Una de las mayores responsabilidades de cualquier gobierno que se diga comprometido con la democracia es mantener la coherencia. No se puede denunciar atropellos en unos países y guardar silencio frente a otros, según convenga la afinidad política. Esa doble vara debilita no solo la credibilidad internacional del país, sino también la legitimidad del discurso gubernamental en defensa de los derechos fundamentales.
Lo sucedido recientemente con las elecciones en Venezuela es un claro ejemplo doloroso de esa incoherencia. Lo sucedido recientemente en la OEA con respecto a Venezuela refleja esa preocupante incoherencia. En una asamblea convocada para solicitar las actas de la más reciente victoria de Nicolás Maduro, Colombia optó por guardar silencio. Ese silencio fue decisivo. Al final, faltó un solo voto para que prosperara la resolución, y el nuestro brilló por su ausencia. No se trataba de intervenir en asuntos internos, sino de respaldar un mecanismo elemental de transparencia puesto que se buscaba hacer un llamado urgente al Gobierno venezolano para que hiciera públicos los resultados detallados de las votaciones. Pero el gobierno prefirió no incomodar a un régimen afín, aun a costa de sacrificar su propia voz en un espacio multilateral que históricamente ha defendido la democracia en la región.
Paradójicamente, frente a Ecuador, un país que recientemente enfrentó una crisis política compleja tras las elecciones, el mismo gobierno no dudó en exigir públicamente transparencia, actas y explicaciones.
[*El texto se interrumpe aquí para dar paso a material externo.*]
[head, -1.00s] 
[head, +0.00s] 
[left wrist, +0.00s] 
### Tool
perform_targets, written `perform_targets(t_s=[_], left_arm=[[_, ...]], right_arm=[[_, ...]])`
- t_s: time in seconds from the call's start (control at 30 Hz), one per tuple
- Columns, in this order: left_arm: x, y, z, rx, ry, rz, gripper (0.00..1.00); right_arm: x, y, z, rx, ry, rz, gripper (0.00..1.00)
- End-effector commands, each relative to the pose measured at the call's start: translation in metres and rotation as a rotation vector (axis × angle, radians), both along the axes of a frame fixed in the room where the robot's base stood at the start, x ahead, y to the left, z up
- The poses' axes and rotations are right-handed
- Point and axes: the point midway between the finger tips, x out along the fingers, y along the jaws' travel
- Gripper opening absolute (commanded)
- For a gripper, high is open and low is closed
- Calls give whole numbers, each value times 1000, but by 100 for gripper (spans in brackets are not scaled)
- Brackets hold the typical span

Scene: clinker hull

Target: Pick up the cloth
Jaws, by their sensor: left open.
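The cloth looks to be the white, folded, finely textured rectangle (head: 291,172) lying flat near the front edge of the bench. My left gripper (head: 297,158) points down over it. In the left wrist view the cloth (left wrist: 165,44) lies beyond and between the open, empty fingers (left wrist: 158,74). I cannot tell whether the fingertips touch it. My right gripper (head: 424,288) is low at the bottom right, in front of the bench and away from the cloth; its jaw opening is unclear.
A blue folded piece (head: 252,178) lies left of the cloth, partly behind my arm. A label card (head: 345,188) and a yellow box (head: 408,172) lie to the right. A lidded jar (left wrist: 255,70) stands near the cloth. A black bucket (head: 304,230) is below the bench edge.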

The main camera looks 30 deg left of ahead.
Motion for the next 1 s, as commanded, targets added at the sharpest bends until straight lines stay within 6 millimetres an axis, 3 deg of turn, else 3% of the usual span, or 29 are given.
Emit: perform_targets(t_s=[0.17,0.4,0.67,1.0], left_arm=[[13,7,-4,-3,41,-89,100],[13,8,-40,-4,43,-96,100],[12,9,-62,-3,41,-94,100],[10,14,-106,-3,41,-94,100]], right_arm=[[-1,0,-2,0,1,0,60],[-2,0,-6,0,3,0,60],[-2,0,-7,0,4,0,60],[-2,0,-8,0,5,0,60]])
El contraste es evidente y preocupante: cuando el régimen es afín ideológicamente, se le da el beneficio de la duda, se baja el tono, se mira para otro lado. Cuando no lo es, se eleva la voz, se exigen estándares, se invoca la defensa de la institucionalidad.
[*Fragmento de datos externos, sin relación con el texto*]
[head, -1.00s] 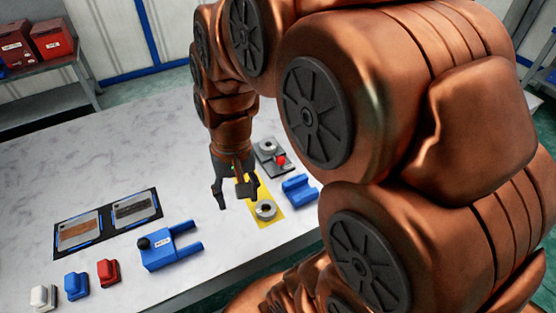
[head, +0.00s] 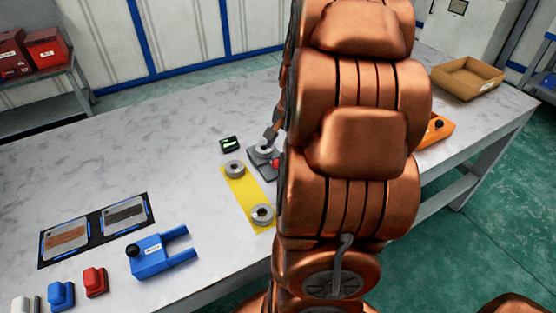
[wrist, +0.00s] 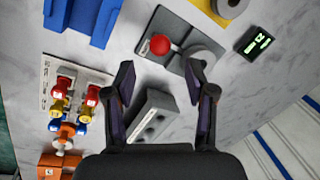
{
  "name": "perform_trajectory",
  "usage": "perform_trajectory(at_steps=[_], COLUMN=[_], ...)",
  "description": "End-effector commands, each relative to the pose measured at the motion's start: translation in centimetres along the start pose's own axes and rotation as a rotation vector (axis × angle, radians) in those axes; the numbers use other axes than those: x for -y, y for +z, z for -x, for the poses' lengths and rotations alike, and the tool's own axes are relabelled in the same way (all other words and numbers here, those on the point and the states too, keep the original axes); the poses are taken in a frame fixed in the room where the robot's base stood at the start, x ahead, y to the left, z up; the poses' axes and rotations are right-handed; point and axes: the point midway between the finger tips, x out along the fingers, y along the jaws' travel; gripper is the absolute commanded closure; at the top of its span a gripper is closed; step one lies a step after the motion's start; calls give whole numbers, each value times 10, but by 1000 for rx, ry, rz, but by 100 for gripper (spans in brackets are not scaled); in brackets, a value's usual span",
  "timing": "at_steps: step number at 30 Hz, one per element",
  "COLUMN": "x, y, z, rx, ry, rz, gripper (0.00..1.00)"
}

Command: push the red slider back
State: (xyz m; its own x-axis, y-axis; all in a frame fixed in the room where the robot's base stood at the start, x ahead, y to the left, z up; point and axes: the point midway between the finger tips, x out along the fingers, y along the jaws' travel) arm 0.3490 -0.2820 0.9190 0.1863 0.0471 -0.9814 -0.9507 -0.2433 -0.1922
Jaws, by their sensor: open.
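I cannot tell for sure which part is the red slider. In the wrist view, red pieces (wrist: 88,95) sit beside yellow and blue ones on a pale panel (wrist: 97,74) at the left. A red knob (wrist: 160,44) stands on a dark grey plate (wrist: 178,38) beside a grey ring; it also shows in the head view (head: 276,163). A red block (head: 94,282) stands at the table's front left. My gripper (wrist: 160,74) is open and empty, its fingers apart. In the head view my arm hides most of the gripper.
A yellow strip (head: 242,190) carries grey rings. A small black display (head: 231,144) lies near the plate. A blue forked part (head: 160,256) lies at the front. An orange part (head: 436,130) and a brown tray (head: 468,78) are at the right. The table's back left is clear.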

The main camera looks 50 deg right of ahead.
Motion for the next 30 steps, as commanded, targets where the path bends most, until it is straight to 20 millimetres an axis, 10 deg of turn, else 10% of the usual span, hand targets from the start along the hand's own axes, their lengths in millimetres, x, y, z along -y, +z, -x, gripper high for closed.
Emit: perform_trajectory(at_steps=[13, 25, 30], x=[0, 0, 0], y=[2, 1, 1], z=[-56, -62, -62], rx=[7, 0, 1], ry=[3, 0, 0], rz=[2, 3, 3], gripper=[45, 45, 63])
Esto no es un problema menor. La democracia no puede ser defendida a conveniencia ni utilizada como herramienta de presión selectiva. La credibilidad de un Estado democrático se mide, precisamente, por su capacidad para alzar la voz incluso cuando no le conviene, por su valentía para denunciar injusticias sin importar la cercanía ideológica del régimen cuestionado.
Al final, lo que queda en evidencia es que no hay un compromiso real con los valores democráticos, sino con una postura política que acomoda la ética a las afinidades. Eso no solo decepciona a los ciudadanos, sino que lastima el prestigio del país en la escena internacional. Defender la democracia implica, entre otras cosas, tener el coraje de ser coherente. Y en este caso, tristemente, no lo fuimos.